• [Robot state and action records]

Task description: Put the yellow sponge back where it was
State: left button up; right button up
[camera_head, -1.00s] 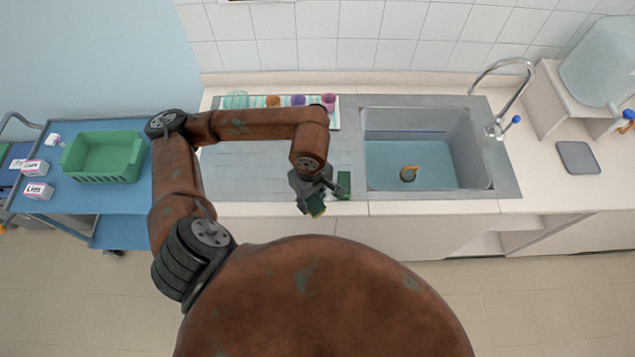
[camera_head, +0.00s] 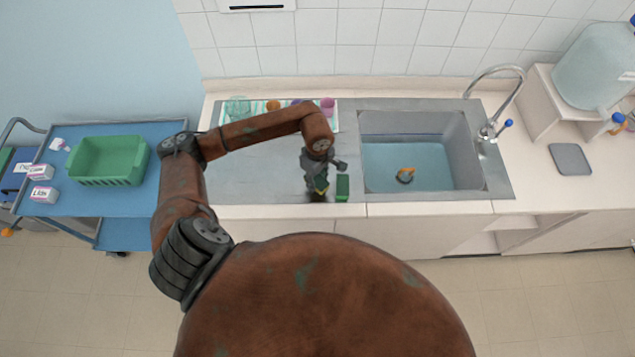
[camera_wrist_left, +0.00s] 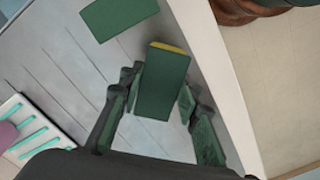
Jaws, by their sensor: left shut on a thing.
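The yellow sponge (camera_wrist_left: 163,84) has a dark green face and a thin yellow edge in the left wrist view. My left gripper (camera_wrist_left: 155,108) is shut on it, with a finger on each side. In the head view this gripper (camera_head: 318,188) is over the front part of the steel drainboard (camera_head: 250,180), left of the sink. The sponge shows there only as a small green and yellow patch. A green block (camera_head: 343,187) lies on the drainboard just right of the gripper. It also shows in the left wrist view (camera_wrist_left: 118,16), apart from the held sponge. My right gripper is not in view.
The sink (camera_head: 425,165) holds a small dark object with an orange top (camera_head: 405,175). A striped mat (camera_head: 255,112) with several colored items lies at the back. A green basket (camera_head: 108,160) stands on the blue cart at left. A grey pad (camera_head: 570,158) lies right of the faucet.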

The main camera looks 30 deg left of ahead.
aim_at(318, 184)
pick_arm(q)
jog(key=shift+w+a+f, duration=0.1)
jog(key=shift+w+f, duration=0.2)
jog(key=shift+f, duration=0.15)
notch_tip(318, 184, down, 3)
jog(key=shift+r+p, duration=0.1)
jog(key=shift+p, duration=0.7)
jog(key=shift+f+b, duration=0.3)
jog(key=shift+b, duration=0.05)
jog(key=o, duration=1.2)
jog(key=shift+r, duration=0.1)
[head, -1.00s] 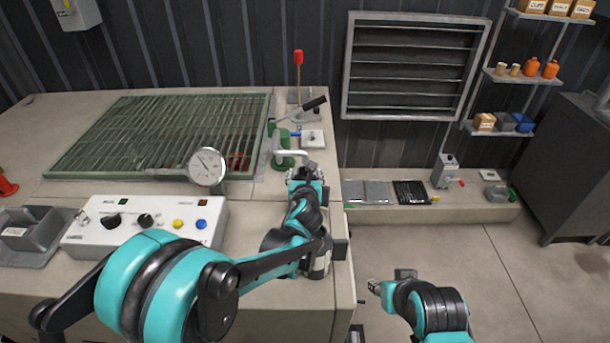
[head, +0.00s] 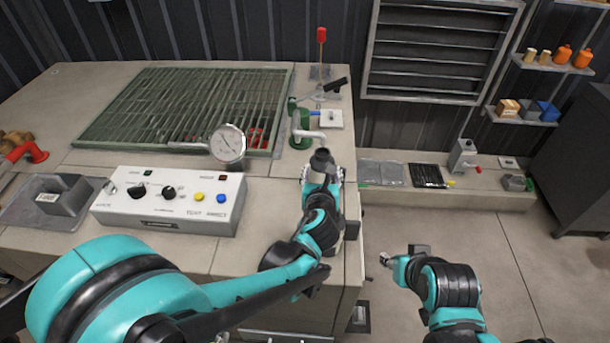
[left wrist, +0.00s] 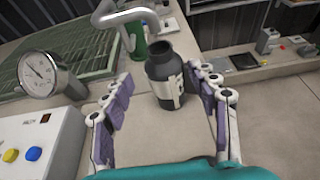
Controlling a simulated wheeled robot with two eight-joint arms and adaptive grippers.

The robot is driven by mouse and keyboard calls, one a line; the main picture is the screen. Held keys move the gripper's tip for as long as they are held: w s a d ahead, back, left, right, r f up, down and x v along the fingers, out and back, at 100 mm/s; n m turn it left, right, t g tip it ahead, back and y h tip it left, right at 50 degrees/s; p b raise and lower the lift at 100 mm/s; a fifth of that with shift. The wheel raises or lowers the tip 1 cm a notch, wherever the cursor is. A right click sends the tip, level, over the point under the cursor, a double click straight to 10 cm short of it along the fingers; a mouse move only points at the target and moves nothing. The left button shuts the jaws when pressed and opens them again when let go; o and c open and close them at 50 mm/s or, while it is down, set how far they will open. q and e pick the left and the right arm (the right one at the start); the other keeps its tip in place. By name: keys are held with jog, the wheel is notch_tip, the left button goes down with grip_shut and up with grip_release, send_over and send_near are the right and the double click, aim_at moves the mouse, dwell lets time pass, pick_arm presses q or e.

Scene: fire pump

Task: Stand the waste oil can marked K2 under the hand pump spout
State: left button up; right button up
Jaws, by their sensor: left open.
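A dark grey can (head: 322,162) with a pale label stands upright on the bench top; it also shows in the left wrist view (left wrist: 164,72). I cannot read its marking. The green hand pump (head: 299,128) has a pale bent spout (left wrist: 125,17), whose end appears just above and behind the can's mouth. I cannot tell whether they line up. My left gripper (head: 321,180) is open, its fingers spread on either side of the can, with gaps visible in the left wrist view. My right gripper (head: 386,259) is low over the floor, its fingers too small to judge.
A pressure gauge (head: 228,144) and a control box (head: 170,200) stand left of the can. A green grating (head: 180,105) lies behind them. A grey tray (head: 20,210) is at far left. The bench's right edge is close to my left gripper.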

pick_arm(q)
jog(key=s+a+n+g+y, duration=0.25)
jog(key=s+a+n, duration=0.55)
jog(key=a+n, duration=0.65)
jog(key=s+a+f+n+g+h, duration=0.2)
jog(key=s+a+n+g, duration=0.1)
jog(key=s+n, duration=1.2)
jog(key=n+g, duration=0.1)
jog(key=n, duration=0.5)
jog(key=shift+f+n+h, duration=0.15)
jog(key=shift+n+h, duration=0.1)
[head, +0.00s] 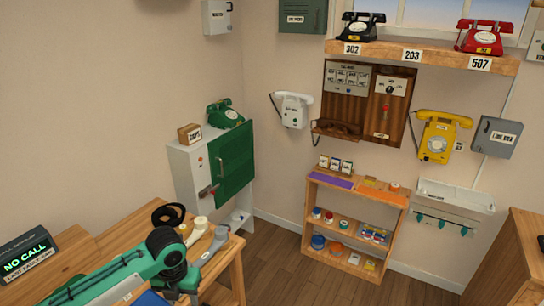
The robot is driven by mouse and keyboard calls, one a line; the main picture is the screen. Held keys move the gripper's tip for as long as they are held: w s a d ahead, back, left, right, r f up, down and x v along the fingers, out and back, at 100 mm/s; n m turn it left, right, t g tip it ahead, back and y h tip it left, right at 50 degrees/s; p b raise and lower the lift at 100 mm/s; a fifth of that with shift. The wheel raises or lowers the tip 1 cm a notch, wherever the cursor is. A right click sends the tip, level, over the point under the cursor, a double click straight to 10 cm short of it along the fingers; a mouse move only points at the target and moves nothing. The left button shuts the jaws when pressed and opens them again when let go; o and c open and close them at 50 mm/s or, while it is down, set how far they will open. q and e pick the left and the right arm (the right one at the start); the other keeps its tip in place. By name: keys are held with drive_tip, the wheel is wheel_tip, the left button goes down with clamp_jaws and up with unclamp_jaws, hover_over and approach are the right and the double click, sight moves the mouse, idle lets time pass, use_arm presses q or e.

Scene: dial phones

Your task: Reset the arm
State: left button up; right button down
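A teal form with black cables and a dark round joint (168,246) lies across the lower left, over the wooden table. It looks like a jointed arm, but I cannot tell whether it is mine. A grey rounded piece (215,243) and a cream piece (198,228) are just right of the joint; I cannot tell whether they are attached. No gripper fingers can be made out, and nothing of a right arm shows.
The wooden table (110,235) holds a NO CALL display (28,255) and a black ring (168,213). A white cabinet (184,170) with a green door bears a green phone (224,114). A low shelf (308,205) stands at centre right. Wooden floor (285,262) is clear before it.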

• [What this task involves] Print each line of the material above exactly, with the pictures removed from your copy.

• [Exercise answer]
Task description: Put the yellow sponge back where it was
State: left button up; right button up
[camera_head, -1.00s] 
[camera_head, +0.00s] 
[camera_wrist_left, +0.00s] 
Jaws, by their sensor: left shut on a thing.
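The yellow sponge (camera_wrist_left: 163,84) has a dark green face and a thin yellow edge in the left wrist view. My left gripper (camera_wrist_left: 155,108) is shut on it, with a finger on each side. In the head view this gripper (camera_head: 318,188) is over the front part of the steel drainboard (camera_head: 250,180), left of the sink. The sponge shows there only as a small green and yellow patch. A green block (camera_head: 343,187) lies on the drainboard just right of the gripper. It also shows in the left wrist view (camera_wrist_left: 118,16), apart from the held sponge. My right gripper is not in view.
The sink (camera_head: 425,165) holds a small dark object with an orange top (camera_head: 405,175). A striped mat (camera_head: 255,112) with several colored items lies at the back. A green basket (camera_head: 108,160) stands on the blue cart at left. A grey pad (camera_head: 570,158) lies right of the faucet.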

The main camera looks 30 deg left of ahead.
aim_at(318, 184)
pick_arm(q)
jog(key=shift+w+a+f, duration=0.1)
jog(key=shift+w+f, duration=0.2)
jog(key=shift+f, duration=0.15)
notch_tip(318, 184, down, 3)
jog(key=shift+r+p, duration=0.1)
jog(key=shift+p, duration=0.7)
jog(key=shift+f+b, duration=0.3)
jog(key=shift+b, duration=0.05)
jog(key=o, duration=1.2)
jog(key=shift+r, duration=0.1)
[head, -1.00s] 
[head, +0.00s] 
[left wrist, +0.00s] 
Controlling a simulated wheeled robot with two eight-joint arms and adaptive grippers.

The robot is driven by mouse and keyboard calls, one a line; the main picture is the screen. Held keys move the gripper's tip for as long as they are held: w s a d ahead, back, left, right, r f up, down and x v along the fingers, out and back, at 100 mm/s; n m turn it left, right, t g tip it ahead, back and y h tip it left, right at 50 degrees/s; p b raise and lower the lift at 100 mm/s; a fifth of that with shift. The wheel raises or lowers the tip 1 cm a notch, wherever the cursor is. A right click sends the tip, level, over the point under the cursor, a double click straight to 10 cm short of it along the fingers; a mouse move only points at the target and moves nothing. The left button shuts the jaws when pressed and opens them again when let go; o and c open and close them at 50 mm/s or, while it is down, set how far they will open. q and e pick the left and the right arm (the right one at the start); the other keeps its tip in place. By name: keys are held with jog, the wheel is notch_tip, the left button goes down with grip_shut and up with grip_release, send_over and send_near are the right and the double click, aim_at moves the mouse, dwell lets time pass, pick_arm presses q or e.

Scene: fire pump

Task: Stand the waste oil can marked K2 under the hand pump spout
State: left button up; right button up
Jaws, by their sensor: left open.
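A dark grey can (head: 322,162) with a pale label stands upright on the bench top; it also shows in the left wrist view (left wrist: 164,72). I cannot read its marking. The green hand pump (head: 299,128) has a pale bent spout (left wrist: 125,17), whose end appears just above and behind the can's mouth. I cannot tell whether they line up. My left gripper (head: 321,180) is open, its fingers spread on either side of the can, with gaps visible in the left wrist view. My right gripper (head: 386,259) is low over the floor, its fingers too small to judge.
A pressure gauge (head: 228,144) and a control box (head: 170,200) stand left of the can. A green grating (head: 180,105) lies behind them. A grey tray (head: 20,210) is at far left. The bench's right edge is close to my left gripper.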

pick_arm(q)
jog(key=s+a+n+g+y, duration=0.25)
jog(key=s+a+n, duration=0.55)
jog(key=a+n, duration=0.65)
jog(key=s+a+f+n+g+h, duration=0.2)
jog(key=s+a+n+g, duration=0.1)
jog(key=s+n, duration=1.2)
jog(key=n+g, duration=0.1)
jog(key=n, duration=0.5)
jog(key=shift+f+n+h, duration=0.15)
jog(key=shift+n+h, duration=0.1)
[head, +0.00s] 
The robot is driven by mouse and keyboard calls, one a line; the main picture is the screen. Held keys move the gripper's tip for as long as they are held: w s a d ahead, back, left, right, r f up, down and x v along the fingers, out and back, at 100 mm/s; n m turn it left, right, t g tip it ahead, back and y h tip it left, right at 50 degrees/s; p b raise and lower the lift at 100 mm/s; a fifth of that with shift. The wheel raises or lowers the tip 1 cm a notch, wherever the cursor is. A right click sends the tip, level, over the point under the cursor, a double click straight to 10 cm short of it along the fingers; a mouse move only points at the target and moves nothing. The left button shuts the jaws when pressed and opens them again when let go; o and c open and close them at 50 mm/s or, while it is down, set how far they will open. q and e pick the left and the right arm (the right one at the start); the other keeps its tip in place. By name: keys are held with drive_tip, the wheel is wheel_tip, the left button goes down with clamp_jaws and up with unclamp_jaws, hover_over and approach are the right and the double click, sight moves the mouse, idle lets time pass, use_arm presses q or e.

Scene: dial phones

Your task: Reset the arm
State: left button up; right button down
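A teal form with black cables and a dark round joint (168,246) lies across the lower left, over the wooden table. It looks like a jointed arm, but I cannot tell whether it is mine. A grey rounded piece (215,243) and a cream piece (198,228) are just right of the joint; I cannot tell whether they are attached. No gripper fingers can be made out, and nothing of a right arm shows.
The wooden table (110,235) holds a NO CALL display (28,255) and a black ring (168,213). A white cabinet (184,170) with a green door bears a green phone (224,114). A low shelf (308,205) stands at centre right. Wooden floor (285,262) is clear before it.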

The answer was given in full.